Improvements to iron casting safety

The next contributor to the evolution of iron casting is James Nasmyth, whose inventions not only increased operational economy, but more importantly, worker safety. However, we’ll let him tell you his story himself. The following is an excerpt from Nasmyth’s autobiography.

“I must here say a few words as to my Screw Safety Ladle. I had observed the great danger occasioned to workmen by the method of emptying the molten iron into the casting moulds. The white-hot fluid was run from the melting furnace into a large ladle with one or two cross handles and levers, worked by a dozen or fifteen men. The ladle contained many tons of molten iron and was transferred by a crane to the moulds. To do this required the greatest caution and steadiness. If a stumble took place, and the ladle was in the slightest degree upset, there was a splash of hot metal on the floor, which, in the recoil, flew against the men's clothes, set them on fire, or occasioned frightful scalds and burns.”
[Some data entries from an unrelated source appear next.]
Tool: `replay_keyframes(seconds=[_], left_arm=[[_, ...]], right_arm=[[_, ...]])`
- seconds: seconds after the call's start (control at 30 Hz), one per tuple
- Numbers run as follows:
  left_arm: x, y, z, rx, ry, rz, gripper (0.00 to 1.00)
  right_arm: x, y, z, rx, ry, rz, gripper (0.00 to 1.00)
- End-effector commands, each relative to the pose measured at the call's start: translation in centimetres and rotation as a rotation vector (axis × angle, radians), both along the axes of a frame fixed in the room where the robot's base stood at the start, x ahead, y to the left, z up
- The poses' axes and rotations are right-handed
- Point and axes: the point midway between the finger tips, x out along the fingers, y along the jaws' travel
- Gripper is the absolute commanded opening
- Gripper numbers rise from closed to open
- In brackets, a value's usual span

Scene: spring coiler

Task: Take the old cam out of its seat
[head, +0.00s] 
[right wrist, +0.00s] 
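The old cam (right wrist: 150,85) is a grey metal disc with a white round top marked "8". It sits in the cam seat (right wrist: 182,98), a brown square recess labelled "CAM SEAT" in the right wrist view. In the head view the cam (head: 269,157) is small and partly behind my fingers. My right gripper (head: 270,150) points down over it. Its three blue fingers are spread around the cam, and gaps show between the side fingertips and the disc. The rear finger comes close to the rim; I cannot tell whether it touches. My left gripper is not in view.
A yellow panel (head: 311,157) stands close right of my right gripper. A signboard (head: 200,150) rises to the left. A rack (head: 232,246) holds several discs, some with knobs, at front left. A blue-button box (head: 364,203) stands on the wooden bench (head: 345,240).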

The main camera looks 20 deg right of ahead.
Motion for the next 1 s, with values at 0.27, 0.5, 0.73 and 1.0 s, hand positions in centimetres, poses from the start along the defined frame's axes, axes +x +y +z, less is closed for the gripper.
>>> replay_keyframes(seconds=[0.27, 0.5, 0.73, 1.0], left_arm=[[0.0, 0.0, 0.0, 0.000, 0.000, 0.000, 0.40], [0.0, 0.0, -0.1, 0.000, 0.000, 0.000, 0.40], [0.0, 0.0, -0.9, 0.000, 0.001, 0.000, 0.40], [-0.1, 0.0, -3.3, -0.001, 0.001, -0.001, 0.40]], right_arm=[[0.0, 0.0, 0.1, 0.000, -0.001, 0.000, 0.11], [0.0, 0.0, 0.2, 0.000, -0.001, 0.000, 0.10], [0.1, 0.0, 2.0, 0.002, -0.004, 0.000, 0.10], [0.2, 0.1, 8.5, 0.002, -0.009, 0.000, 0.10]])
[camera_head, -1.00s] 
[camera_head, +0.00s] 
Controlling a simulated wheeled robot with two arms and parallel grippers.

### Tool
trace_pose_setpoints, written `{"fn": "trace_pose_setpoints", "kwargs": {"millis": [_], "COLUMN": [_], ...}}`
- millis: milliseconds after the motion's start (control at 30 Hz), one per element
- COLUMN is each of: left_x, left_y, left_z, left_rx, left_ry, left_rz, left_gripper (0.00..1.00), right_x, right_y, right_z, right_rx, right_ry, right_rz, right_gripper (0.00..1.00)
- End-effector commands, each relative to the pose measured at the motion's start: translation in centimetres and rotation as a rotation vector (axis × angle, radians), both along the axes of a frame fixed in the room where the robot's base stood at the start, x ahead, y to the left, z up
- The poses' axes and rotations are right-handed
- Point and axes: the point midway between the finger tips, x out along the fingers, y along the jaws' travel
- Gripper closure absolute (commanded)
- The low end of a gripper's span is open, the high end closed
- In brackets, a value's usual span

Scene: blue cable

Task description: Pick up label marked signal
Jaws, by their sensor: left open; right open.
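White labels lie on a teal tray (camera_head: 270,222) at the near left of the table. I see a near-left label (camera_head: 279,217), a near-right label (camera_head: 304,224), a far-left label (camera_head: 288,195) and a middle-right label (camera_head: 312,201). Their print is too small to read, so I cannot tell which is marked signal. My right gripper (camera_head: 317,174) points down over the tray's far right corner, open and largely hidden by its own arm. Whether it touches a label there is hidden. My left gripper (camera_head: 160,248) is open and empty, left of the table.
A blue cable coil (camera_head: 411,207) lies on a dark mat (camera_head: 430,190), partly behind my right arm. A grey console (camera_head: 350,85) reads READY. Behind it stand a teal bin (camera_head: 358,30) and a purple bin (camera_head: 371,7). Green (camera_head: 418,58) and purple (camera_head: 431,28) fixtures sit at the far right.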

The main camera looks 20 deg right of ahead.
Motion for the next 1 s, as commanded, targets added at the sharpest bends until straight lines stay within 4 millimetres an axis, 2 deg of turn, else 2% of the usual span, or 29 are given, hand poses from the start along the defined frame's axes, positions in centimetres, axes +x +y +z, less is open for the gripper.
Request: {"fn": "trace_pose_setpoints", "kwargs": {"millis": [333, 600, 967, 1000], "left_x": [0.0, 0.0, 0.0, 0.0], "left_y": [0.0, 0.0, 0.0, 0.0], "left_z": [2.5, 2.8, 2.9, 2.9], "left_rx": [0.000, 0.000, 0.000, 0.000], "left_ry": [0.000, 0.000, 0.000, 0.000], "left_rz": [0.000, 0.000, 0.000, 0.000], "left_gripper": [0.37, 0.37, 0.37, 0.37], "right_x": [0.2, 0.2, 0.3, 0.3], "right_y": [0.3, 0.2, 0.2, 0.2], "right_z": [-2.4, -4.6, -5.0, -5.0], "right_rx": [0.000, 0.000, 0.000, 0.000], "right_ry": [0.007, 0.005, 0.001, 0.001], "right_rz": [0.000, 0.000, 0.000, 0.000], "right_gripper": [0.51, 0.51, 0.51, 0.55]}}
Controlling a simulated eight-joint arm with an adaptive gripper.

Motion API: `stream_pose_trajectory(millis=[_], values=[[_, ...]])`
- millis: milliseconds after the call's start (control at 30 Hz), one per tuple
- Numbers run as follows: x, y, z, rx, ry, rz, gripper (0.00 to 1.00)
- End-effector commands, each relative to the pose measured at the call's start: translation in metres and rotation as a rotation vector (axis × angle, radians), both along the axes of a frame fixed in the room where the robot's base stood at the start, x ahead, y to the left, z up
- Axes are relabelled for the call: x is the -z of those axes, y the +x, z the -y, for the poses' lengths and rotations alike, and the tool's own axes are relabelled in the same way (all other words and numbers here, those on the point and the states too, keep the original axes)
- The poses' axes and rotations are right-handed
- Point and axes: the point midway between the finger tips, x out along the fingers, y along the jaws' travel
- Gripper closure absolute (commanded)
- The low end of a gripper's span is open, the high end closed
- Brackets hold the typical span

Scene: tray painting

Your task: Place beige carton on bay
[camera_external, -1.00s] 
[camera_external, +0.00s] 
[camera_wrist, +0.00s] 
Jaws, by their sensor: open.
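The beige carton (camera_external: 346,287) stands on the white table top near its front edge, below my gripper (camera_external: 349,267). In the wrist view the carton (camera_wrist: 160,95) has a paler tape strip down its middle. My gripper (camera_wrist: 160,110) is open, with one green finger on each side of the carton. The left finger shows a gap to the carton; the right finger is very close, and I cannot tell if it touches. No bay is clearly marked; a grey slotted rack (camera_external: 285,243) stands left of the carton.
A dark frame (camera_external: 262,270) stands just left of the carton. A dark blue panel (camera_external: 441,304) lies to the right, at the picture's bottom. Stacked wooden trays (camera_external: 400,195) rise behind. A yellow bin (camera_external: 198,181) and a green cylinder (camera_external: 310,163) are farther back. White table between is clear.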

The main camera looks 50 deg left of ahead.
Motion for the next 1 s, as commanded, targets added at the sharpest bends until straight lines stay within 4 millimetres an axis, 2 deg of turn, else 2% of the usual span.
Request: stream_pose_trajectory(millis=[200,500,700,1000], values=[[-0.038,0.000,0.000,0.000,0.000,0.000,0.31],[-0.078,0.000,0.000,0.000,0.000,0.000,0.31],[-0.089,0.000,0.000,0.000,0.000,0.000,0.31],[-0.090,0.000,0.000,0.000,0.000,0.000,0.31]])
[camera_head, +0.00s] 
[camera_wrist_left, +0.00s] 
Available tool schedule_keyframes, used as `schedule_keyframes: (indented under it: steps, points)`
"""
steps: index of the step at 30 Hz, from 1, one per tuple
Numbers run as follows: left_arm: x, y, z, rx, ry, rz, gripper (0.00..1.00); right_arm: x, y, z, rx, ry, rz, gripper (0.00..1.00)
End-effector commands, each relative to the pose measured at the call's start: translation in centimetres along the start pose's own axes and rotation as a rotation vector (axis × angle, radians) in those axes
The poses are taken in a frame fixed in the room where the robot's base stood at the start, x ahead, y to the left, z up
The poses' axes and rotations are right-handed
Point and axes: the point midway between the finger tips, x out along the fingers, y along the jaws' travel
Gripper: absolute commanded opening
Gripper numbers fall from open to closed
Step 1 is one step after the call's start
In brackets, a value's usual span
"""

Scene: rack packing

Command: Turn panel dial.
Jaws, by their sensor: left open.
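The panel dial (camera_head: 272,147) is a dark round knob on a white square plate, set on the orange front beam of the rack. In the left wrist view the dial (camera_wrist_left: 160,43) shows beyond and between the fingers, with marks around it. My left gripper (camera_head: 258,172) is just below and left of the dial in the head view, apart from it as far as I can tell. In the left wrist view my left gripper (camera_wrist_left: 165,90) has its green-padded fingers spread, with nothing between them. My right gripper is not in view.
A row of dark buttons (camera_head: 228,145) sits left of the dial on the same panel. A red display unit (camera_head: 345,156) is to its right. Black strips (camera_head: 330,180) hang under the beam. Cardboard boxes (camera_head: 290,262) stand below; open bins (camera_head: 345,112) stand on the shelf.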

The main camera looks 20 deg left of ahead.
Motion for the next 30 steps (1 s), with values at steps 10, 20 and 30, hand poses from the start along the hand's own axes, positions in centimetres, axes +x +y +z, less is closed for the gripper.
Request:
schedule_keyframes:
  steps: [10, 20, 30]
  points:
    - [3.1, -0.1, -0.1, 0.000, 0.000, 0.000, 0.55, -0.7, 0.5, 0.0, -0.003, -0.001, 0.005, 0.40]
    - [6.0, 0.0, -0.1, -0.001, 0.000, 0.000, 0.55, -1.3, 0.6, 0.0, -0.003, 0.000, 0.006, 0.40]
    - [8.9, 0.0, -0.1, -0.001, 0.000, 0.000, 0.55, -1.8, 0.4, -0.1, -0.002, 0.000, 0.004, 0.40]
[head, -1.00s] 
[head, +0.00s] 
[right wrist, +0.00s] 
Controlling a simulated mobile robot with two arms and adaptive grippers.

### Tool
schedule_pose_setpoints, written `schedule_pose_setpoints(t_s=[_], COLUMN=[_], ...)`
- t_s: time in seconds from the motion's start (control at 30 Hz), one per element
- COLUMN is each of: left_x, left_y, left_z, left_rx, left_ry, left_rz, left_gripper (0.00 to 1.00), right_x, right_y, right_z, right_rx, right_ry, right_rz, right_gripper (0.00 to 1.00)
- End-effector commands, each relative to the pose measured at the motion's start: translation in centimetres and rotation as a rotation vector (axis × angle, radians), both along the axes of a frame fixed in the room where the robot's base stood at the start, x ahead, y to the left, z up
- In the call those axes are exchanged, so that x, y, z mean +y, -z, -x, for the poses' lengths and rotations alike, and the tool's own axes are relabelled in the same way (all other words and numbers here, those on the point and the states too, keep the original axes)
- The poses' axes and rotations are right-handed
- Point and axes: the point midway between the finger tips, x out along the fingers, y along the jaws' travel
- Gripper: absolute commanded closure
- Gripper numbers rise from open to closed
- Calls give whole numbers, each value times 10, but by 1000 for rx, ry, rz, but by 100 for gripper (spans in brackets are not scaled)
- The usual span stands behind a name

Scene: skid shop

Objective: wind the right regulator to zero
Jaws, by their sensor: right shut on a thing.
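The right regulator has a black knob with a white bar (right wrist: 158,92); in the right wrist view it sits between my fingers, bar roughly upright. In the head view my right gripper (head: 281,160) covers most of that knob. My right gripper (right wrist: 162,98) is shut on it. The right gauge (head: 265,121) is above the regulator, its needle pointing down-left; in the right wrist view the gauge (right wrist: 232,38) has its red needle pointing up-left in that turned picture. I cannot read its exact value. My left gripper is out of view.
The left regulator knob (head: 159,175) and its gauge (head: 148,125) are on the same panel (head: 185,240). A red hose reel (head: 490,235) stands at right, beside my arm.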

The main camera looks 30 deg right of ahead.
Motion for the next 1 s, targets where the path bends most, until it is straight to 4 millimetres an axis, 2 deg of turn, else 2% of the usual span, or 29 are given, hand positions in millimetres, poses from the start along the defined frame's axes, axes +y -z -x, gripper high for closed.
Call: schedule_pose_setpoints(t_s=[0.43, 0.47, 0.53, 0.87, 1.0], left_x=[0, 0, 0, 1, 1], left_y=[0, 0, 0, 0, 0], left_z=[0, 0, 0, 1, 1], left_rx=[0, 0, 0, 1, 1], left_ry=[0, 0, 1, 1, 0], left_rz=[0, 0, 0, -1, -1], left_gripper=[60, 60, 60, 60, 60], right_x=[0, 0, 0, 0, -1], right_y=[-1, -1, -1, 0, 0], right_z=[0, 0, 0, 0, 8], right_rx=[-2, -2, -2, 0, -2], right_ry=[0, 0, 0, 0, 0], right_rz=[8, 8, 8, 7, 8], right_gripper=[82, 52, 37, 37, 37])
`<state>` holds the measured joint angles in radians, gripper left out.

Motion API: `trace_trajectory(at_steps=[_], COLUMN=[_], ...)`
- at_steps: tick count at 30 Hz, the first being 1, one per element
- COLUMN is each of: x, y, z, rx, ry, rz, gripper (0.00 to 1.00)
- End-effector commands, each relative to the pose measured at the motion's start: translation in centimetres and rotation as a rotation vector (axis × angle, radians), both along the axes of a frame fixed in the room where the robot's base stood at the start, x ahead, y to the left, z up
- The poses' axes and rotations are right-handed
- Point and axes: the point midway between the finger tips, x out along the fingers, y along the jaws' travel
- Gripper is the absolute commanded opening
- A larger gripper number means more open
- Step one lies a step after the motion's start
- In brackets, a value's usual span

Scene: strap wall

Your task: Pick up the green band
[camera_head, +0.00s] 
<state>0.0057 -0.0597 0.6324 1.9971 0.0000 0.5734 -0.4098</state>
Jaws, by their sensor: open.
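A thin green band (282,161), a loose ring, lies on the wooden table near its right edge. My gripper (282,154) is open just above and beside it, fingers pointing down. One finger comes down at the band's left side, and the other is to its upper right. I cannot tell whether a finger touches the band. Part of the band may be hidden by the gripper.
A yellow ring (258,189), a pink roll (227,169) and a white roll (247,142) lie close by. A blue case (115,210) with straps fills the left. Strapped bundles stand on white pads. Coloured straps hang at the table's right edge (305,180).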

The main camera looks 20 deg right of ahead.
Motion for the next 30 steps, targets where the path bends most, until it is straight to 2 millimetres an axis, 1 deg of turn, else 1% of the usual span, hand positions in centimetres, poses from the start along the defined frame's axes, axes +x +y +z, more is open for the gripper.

“To prevent these accidents, I invented my Safety Foundry Ladle. I applied a screw wheel, keyed to the trunnion of the ladle, which was acted on by an endless screw attached to the sling of the ladle; and by this means one man could move the largest ladle on its axis, and pour out its molten contents with the most perfect ease and safety. Not only was all risk of accident thus removed, but the perfection of the casting was secured by the steady continuous flow of the white-hot metal into the mould. The nervous anxiety and confusion that usually attended the pouring of the metal required for the larger class of castings was thus entirely avoided.”

“At the same time, I introduced another improvement in connection with these foundry ladles which, although of minor importance, has in no small degree contributed to the perfection of large castings. This consisted in hanging "the skimmer" to the edge of the ladle, so as to keep back the scoriae (slag, waste metal, or impurities) that invariably float on the surface of the melted metal. This was formerly done by hand, and many accidents were the consequence. But now the clear flow of pure metal into the moulds was secured, while the scoriae were mechanically held back. All that the attendant has to do is to regulate the inclination of the Skimmer so as to keep its lower edge sufficiently under the surface of the outflowing metal.”

“These inventions were made in 1838. I might have patented them but preferred to make them over to the public. I sent drawings and descriptions of the Safety Foundry Ladle to all the principal founders both at home and abroad, and I was soon after much gratified by their cordial expression of its practical value. The ladle is now universally adopted. The Society of Arts of Scotland, to whom I sent drawings and descriptions, did me the honour to present me with their large silver medal in acknowledgment of the invention.”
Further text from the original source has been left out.